**WORK TO BE COMPLETED**
Without including any pictures, write out the listing below exactly.

========================

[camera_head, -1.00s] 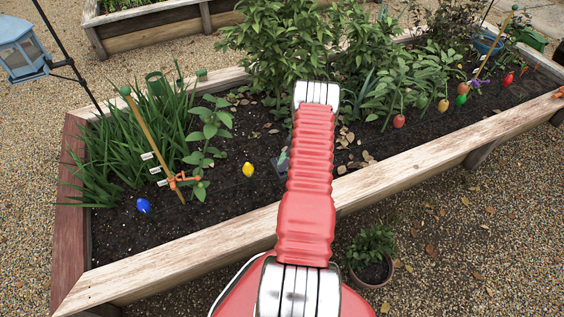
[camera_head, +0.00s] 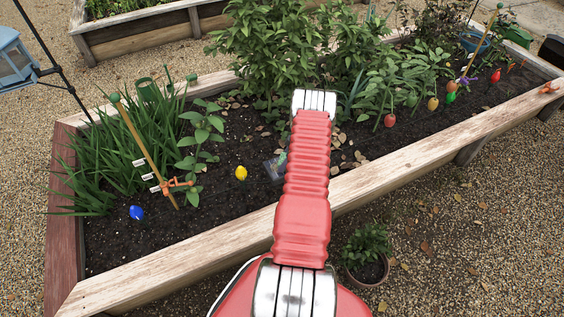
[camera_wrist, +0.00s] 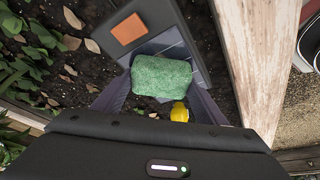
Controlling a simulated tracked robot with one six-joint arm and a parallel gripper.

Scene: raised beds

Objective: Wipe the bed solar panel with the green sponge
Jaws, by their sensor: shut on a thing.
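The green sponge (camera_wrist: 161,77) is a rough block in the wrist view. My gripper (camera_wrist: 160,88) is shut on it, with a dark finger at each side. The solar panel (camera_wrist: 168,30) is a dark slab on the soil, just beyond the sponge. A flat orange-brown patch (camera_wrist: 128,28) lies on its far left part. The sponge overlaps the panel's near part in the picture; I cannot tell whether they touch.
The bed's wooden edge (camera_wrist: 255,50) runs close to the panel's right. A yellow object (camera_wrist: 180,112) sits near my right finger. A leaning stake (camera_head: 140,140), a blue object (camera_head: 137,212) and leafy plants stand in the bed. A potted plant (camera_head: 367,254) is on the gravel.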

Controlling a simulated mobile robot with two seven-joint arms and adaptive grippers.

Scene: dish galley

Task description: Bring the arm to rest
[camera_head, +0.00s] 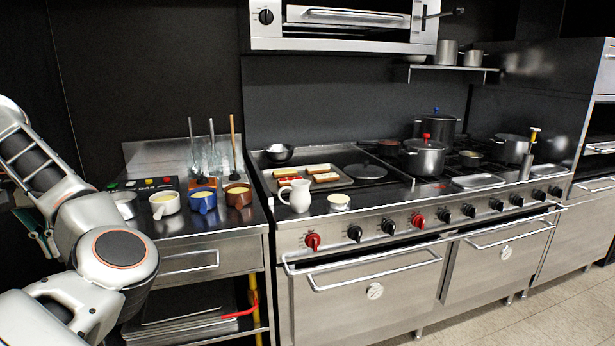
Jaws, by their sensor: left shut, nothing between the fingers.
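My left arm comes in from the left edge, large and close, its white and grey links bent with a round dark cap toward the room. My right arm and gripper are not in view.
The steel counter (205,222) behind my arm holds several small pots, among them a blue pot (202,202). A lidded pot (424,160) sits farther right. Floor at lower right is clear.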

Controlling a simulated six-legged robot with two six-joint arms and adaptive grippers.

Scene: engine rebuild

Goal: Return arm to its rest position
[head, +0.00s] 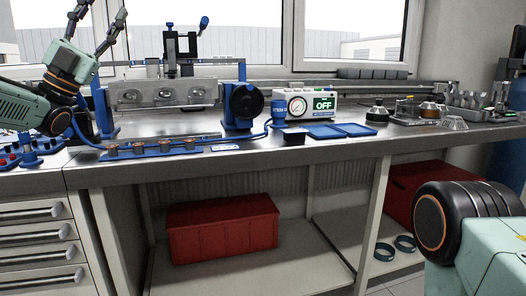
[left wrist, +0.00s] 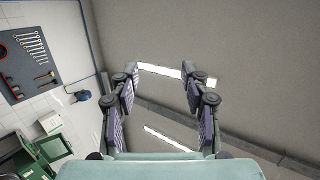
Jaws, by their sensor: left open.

========================

**SOLUTION**
[camera_head, -1.00s] 
[camera_head, +0.00s] 
[camera_wrist, +0.00s] 
Controlling a simulated tracked robot with one six-joint arm and a parallel gripper.

Scene: raised beds

Objective: Wipe the bed solar panel with the green sponge
Jaws, by their sensor: shut on a thing.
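The green sponge (camera_wrist: 161,77) is a rough block in the wrist view. My gripper (camera_wrist: 160,88) is shut on it, with a dark finger at each side. The solar panel (camera_wrist: 168,30) is a dark slab on the soil, just beyond the sponge. A flat orange-brown patch (camera_wrist: 128,28) lies on its far left part. The sponge overlaps the panel's near part in the picture; I cannot tell whether they touch.
The bed's wooden edge (camera_wrist: 255,50) runs close to the panel's right. A yellow object (camera_wrist: 180,112) sits near my right finger. A leaning stake (camera_head: 140,140), a blue object (camera_head: 137,212) and leafy plants stand in the bed. A potted plant (camera_head: 367,254) is on the gravel.

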Controlling a simulated mobile robot with two seven-joint arms and adaptive grippers.

Scene: dish galley

Task description: Bring the arm to rest
[camera_head, +0.00s] 
Jaws, by their sensor: left shut, nothing between the fingers.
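My left arm comes in from the left edge, large and close, its white and grey links bent with a round dark cap toward the room. My right arm and gripper are not in view.
The steel counter (205,222) behind my arm holds several small pots, among them a blue pot (202,202). A lidded pot (424,160) sits farther right. Floor at lower right is clear.

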Controlling a simulated six-legged robot with two six-joint arms and adaptive grippers.

Scene: engine rebuild

Goal: Return arm to its rest position
[head, +0.00s] 
[left wrist, +0.00s] 
Jaws, by their sensor: left open.

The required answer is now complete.